Despite their career overlaps, the two had never been paired together on a Sunday. The galleries clearly came out in favor of Couples as well, although Langer joked before the round that he probably would have his own contingent of “12 Germans” cheering along for him.

Couples took a quick lead after the first hole with a birdie, but on the second, it quickly came apart. On his third shot on the par-five hole, Couples hit his approach wedge shot into the water, flew his fifth shot over the green, and eventually settled for a triple-bogey. A one-stroke lead instantly turned into a one-stroke deficit against the hottest golfer on the planet. That little edge would be all Langer would need to maintain distance with Couples all day.

Couples settled down with a birdie on the following hole and played two-under golf the rest of the way, but the damage had been done. Langer shot his best round of the week with a five-under 67 and held on for a comfortable three-stroke victory. With the win, he became the first golfer to win back-to-back Majors on the PGA TOUR Champions since Tom Watson in 2003.

“It felt like a Ryder Cup atmosphere,” Langer said. “I knew I was going to be up against that, but when you pull through that and you win in difficult circumstances, it just means that much more.”
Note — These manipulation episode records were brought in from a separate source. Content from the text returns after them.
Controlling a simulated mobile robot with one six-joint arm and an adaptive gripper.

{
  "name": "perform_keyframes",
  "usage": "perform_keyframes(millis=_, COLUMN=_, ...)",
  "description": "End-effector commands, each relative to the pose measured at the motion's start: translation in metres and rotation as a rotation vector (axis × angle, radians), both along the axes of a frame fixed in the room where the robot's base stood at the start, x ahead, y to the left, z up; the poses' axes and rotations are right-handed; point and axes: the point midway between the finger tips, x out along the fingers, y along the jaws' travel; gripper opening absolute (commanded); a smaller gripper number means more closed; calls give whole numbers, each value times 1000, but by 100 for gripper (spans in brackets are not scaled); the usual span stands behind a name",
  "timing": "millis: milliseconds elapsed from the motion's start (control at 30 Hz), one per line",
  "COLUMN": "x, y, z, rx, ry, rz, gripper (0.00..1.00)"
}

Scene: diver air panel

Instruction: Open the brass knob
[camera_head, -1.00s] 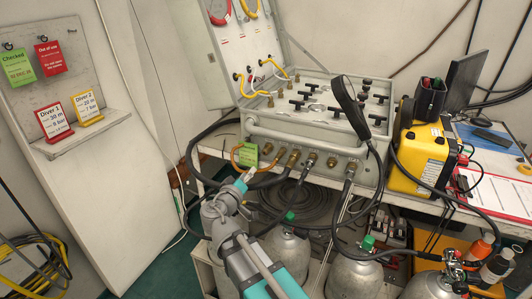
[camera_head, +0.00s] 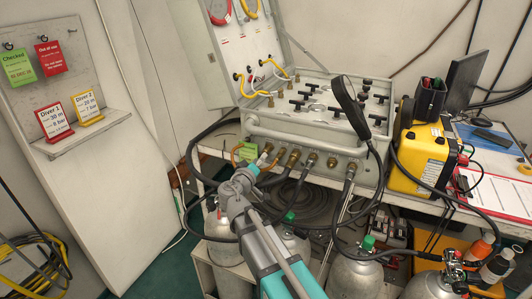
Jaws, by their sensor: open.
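A row of brass fittings runs along the front face of the grey air panel (camera_head: 270,128). They include a leftmost one (camera_head: 267,148) and another (camera_head: 293,158) to its right. I cannot tell which brass piece is the knob. My gripper (camera_head: 258,162) is open, just below and in front of the leftmost fitting, beside a green tag (camera_head: 249,152). Its fingertips are small and overlap the fitting in this view, so I cannot tell whether they touch it. My arm hides part of the hoses below.
Black hoses hang from the fittings. Grey cylinders (camera_head: 354,275) stand under the bench. A black handset (camera_head: 350,105) rises before the panel. A yellow case (camera_head: 420,158) stands to the right. Open floor lies at the lower left.

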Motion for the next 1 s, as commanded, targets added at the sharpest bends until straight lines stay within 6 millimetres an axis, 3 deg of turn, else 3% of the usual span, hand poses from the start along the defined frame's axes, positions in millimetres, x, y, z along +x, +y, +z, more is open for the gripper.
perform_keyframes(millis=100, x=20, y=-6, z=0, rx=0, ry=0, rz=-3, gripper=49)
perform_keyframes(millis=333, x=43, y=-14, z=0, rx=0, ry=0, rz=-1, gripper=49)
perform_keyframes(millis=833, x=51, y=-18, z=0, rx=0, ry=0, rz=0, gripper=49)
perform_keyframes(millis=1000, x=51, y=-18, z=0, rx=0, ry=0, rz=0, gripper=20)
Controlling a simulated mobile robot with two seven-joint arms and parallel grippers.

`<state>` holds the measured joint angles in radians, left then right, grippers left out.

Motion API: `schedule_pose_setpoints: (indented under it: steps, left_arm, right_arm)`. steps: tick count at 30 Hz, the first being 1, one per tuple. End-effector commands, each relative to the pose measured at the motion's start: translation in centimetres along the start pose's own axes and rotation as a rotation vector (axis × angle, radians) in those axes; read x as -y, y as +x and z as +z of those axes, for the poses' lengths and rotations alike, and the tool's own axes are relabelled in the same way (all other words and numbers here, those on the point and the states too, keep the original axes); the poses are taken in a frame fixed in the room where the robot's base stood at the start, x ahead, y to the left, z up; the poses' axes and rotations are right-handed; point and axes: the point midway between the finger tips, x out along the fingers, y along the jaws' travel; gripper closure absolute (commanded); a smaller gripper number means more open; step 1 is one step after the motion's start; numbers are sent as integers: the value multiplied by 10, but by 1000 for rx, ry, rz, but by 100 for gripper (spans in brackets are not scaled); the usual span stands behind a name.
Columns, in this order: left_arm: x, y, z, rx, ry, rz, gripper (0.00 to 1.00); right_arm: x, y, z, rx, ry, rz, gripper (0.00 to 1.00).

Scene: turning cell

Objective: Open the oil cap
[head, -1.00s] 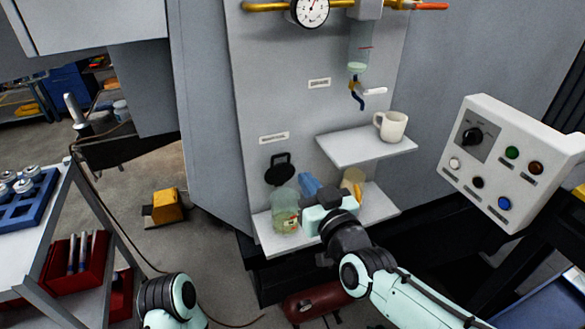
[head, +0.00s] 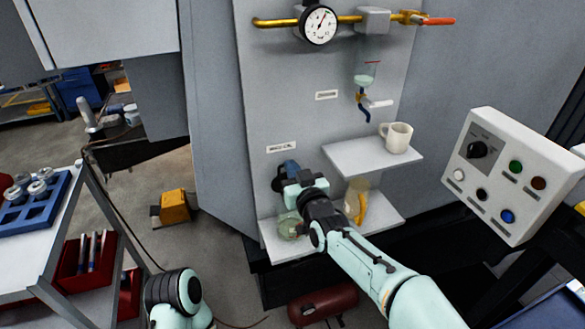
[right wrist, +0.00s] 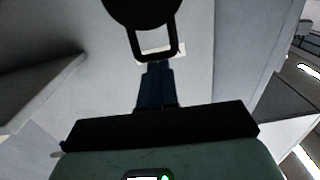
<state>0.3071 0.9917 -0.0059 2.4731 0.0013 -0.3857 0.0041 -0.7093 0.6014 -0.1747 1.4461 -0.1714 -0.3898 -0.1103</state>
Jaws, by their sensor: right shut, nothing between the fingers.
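The black round oil cap (right wrist: 140,8) with its square loop tab (right wrist: 155,42) is on the grey panel, at the top of the right wrist view. In the head view, my right gripper largely covers it, below a small white label. My right gripper (right wrist: 155,68) is shut and empty, its blue fingers pointing at the loop tab. The fingertips are close to the tab's near edge; I cannot tell whether they touch. The right gripper also shows in the head view (head: 286,168), in front of the panel. My left gripper is out of view; only part of the left arm shows.
A lower shelf (head: 381,212) holds a clear jug (head: 290,229) and a container with a yellow handle (head: 360,204). An upper shelf (head: 345,158) holds a white mug (head: 396,137) right of the gripper. A control box (head: 500,205) stands further right.

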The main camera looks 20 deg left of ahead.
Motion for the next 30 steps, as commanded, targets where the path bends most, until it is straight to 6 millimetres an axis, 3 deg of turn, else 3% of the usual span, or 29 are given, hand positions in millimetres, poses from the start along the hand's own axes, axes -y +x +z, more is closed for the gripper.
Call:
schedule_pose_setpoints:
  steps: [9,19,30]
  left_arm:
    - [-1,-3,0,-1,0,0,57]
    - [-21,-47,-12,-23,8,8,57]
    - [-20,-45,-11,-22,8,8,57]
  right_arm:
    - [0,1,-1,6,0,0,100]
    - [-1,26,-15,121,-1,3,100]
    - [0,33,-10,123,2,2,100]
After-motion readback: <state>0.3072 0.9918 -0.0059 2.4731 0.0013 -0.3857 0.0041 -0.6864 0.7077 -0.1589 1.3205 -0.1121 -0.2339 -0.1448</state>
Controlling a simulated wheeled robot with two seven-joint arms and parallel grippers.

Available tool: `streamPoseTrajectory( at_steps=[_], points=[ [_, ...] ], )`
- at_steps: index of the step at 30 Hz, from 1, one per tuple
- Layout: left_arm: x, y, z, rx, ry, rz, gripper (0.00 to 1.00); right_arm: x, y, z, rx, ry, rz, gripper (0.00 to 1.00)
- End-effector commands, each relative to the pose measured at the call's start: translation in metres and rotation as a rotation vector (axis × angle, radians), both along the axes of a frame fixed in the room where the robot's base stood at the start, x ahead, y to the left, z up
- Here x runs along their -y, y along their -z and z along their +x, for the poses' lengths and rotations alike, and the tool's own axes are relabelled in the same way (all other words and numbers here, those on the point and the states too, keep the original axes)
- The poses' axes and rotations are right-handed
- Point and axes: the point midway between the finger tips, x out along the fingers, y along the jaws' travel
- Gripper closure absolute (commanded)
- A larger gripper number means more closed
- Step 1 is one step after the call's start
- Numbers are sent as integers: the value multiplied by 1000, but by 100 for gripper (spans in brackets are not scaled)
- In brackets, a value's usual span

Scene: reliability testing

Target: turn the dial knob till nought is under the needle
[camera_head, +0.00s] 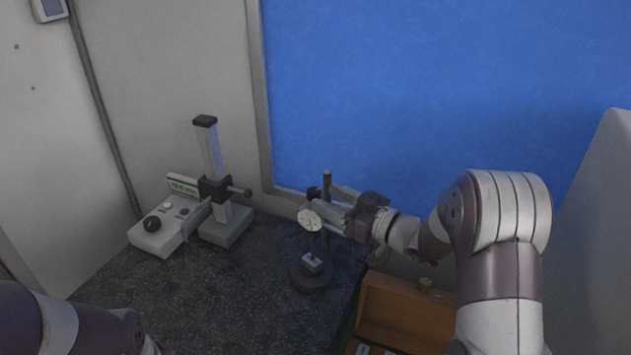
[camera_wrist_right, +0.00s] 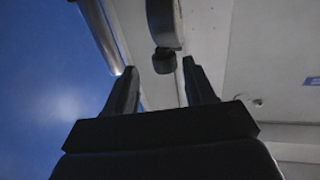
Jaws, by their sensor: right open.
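The dial gauge (camera_head: 309,220) has a round white face and is held on a dark post with a round base on the dark worktop. Its needle and numerals are too small to read. My right gripper (camera_head: 324,207) comes in from the right, right beside the gauge. In the right wrist view, the gripper (camera_wrist_right: 160,66) is open, with one finger on each side of a small dark knob (camera_wrist_right: 164,62) under the gauge body (camera_wrist_right: 163,22). Gaps show between knob and fingers. My left arm shows at the lower left; its gripper is out of view.
A small metal block (camera_head: 312,263) sits on the gauge stand's base (camera_head: 313,281). A white control box (camera_head: 160,237) and a height stand (camera_head: 212,150) are at the left. An open wooden box (camera_head: 405,312) lies at the lower right. The worktop's front middle is clear.

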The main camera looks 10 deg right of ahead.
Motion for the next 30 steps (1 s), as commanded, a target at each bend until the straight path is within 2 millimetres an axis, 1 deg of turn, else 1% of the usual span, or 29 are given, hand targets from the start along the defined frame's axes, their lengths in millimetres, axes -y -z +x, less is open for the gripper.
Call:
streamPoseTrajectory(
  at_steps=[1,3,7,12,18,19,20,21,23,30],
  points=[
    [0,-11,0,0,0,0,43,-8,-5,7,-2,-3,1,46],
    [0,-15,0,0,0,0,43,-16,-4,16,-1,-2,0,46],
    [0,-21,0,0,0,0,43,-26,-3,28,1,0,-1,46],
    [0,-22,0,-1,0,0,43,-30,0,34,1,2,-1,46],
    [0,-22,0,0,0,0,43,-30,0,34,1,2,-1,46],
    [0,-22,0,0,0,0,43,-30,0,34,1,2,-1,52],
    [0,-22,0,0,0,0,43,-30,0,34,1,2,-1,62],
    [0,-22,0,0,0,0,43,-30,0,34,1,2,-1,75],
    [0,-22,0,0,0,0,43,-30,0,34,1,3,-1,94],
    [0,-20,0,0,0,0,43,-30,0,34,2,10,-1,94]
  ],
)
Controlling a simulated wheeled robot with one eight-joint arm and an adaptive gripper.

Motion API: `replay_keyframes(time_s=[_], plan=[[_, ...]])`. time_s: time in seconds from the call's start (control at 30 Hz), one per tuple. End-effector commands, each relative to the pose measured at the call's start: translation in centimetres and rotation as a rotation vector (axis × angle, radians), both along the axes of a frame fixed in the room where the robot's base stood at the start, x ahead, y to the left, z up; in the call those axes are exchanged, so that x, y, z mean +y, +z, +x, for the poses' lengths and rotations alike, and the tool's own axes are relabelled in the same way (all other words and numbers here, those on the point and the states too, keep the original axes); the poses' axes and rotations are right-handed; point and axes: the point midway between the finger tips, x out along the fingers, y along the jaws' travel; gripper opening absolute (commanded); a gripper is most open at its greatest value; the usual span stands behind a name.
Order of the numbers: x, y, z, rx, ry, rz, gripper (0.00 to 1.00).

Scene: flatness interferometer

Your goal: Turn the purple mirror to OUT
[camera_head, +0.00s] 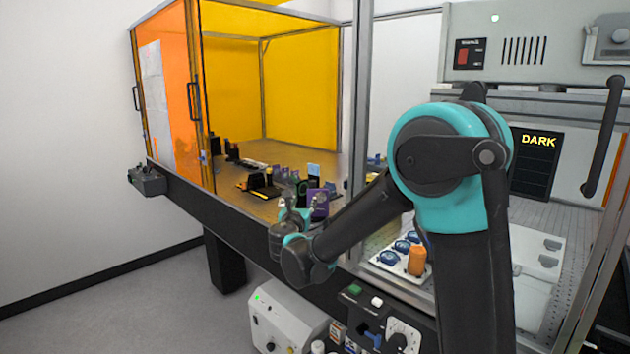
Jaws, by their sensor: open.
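A purple plate-like piece (317,197), which looks like the purple mirror, stands upright near the front edge of the optical table. My gripper (297,202) is just left of it and in front of it, with its fingers up. The fingers are open, and nothing shows held between them. The gripper overlaps the lower left of the purple piece in this view, so I cannot tell whether they touch. The mirror's base and any OUT marking are hidden or too small to read.
The brown optical table (240,155) carries several small dark mounts behind the gripper. An orange-yellow enclosure (232,85) surrounds it, with a grey post (358,100) near my arm. A white tray (400,262) holds blue round parts and an orange piece. A display (537,160) reads DARK.

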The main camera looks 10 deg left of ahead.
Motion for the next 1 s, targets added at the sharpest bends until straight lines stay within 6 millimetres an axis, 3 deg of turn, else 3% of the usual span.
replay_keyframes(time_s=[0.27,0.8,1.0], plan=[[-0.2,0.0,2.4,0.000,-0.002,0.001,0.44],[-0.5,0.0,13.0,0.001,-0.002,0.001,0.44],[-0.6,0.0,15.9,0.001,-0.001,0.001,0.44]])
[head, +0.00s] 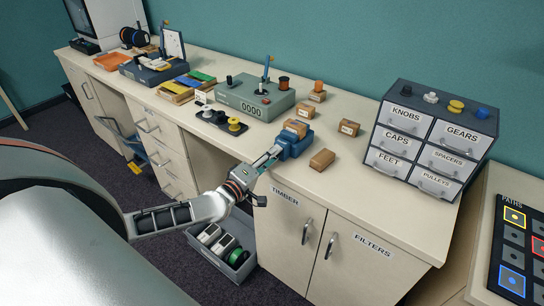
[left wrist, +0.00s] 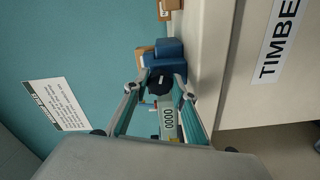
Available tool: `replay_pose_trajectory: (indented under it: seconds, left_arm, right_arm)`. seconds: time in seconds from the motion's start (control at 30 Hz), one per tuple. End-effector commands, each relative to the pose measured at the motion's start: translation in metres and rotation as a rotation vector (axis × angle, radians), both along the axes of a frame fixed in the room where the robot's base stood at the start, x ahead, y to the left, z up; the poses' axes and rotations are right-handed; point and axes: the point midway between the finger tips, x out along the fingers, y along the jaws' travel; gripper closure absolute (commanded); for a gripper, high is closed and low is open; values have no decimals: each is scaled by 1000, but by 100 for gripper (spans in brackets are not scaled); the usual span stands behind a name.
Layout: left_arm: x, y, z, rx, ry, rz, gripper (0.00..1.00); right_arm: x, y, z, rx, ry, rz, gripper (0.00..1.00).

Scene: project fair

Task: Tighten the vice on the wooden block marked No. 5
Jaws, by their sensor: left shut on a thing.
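The blue vice (head: 294,144) stands at the front edge of the counter, with a wooden block (head: 297,126) at its jaws. The block's label is too small to read. My left gripper (head: 273,152) reaches the front of the vice from the left and is shut on its dark round handle. In the left wrist view the black handle (left wrist: 158,85) sits between the two fingertips, in front of the blue vice body (left wrist: 172,62). A piece of the wooden block (left wrist: 144,55) shows beside the vice there. My right gripper is not in view.
Loose wooden blocks lie right of the vice (head: 322,159), behind it (head: 348,127) and farther back (head: 318,96). A grey-green counter box (head: 256,98) and a black knob tray (head: 222,122) stand to the left. A labelled drawer cabinet (head: 432,137) stands at right. A grey bin (head: 238,272) is below.

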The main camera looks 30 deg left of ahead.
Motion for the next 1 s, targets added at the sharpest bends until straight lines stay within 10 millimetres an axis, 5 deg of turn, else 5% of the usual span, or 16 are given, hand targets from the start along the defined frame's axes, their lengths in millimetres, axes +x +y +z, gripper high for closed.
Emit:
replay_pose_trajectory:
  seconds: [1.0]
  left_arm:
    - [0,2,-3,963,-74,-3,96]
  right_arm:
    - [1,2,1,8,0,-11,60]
Langer’s winning streak in Washington would continue, amazingly, just three events later when he won the Boeing Classic at TPC Snoqualmie Ridge for his fifth and final win of 2010. The next 10 years would feature nine more Major Championships and 28 total victories, a decade of dominance that shows no signs of slowing for Langer as he continues to rewrite the PGA TOUR Champions record book.